A possession notice is not required if: (1) the secured obligation can be discharged by payment of money; (2) at the time the goods mortgage was created the total sum payable by the borrower could be determined; or (3) at the time the lender takes possession, less than one third of the total sum payable has been paid.
Furthermore, a possession notice is not required where the goods mortgage is exempt. The exemptions include goods mortgages which secure guarantees or certain running account credit agreements or where certain high net worth or business credit conditions are met. The possession notice has to contain prescribed information to the borrower.
If the lender breaches any of the provisions relating to the restrictions on taking possession, or in relation to the possession notice, the effects can be severe. The borrower becomes entitled to return the goods and is released from all further liability for the obligation secured by the goods mortgage.
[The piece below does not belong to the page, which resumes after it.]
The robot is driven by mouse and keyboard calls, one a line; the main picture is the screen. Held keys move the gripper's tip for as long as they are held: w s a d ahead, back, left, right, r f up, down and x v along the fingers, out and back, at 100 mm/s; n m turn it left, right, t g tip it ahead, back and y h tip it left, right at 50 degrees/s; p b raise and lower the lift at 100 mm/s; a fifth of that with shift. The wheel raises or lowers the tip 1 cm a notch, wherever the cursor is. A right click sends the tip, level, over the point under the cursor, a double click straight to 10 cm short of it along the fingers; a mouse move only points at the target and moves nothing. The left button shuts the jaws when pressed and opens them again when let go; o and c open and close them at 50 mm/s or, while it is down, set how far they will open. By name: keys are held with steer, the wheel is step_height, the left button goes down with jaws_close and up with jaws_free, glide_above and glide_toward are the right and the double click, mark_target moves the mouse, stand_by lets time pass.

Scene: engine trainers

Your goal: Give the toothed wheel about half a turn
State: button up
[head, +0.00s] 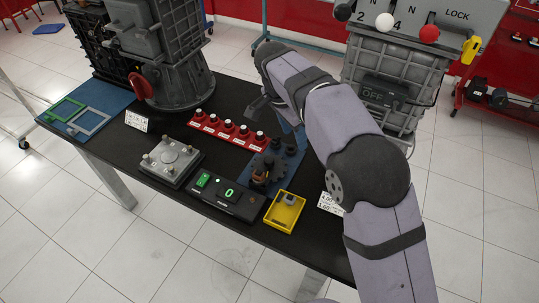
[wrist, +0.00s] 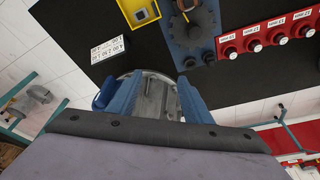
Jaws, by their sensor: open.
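The toothed wheel (head: 271,168) is dark and lies on a blue plate (head: 293,162) near the right of the black table. In the wrist view the wheel (wrist: 196,25) is at the top, partly cut off by the frame edge, with two small black knobs beside it. My gripper (wrist: 158,103) is open, its two blue fingers apart below the wheel in that view and not touching it. A grey metal shape shows between and beyond the fingers; I cannot tell what it belongs to. In the head view my arm largely hides the fingers.
A black box with a green display (head: 228,194) and a yellow tray (head: 285,212) lie in front. A large grey gearbox (head: 392,75) stands behind my arm at right.

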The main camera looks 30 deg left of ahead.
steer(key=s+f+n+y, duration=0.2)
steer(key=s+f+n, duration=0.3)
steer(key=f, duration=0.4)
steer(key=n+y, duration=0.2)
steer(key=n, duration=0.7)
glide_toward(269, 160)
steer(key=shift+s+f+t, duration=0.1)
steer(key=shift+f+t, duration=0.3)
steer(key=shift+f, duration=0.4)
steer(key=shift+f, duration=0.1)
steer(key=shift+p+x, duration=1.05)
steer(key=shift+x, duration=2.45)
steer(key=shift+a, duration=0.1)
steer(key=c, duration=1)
Once repossessed, the lender has the right to sell the goods, provided its goods mortgage (including an exempt goods mortgage) is properly registered. A lender is not permitted to sell the goods before the fifth working day after taking possession.
The borrower has the right to terminate the goods mortgage in certain circumstances (except if it is an exempt goods mortgage) and deliver the goods to the lender. Upon termination, the borrower is released from any further liability under the obligation secured by the goods mortgages and title to the goods is returned to the lender.
One major issue with the 1878 Act was the position of third party purchasers. If a vehicle subject to a bill of sale is sold to a purchaser who at the time of purchasing has no knowledge of the bill of sale, title to the vehicle will remain with the lender. The innocent third party purchaser is then faced an unenviable choice: paying someone else’s debt or returning the vehicle.
The Bill provides new protection for such purchasers where either the goods mortgage was not registered or the purchaser was a private purchaser of the goods in good faith and without notice of the goods mortgage. Applying to all goods, the private purchaser provisions replicate Part III of the Hire Purchase Act 1964 in relation to hire purchase agreements. However, it does not appear that registration of the good mortgages alone will constitute actual or constructive notice regarding the lender’s interest and lenders will remain at risk in this regard.
Conclusion
Lenders will generally welcome the modernised approach proposed by the Bill. However, some lenders may not welcome the new provisions regarding protection for third party purchasers, especially where title to goods is lost following a borrower selling mortgaged goods to an unwitting purchaser.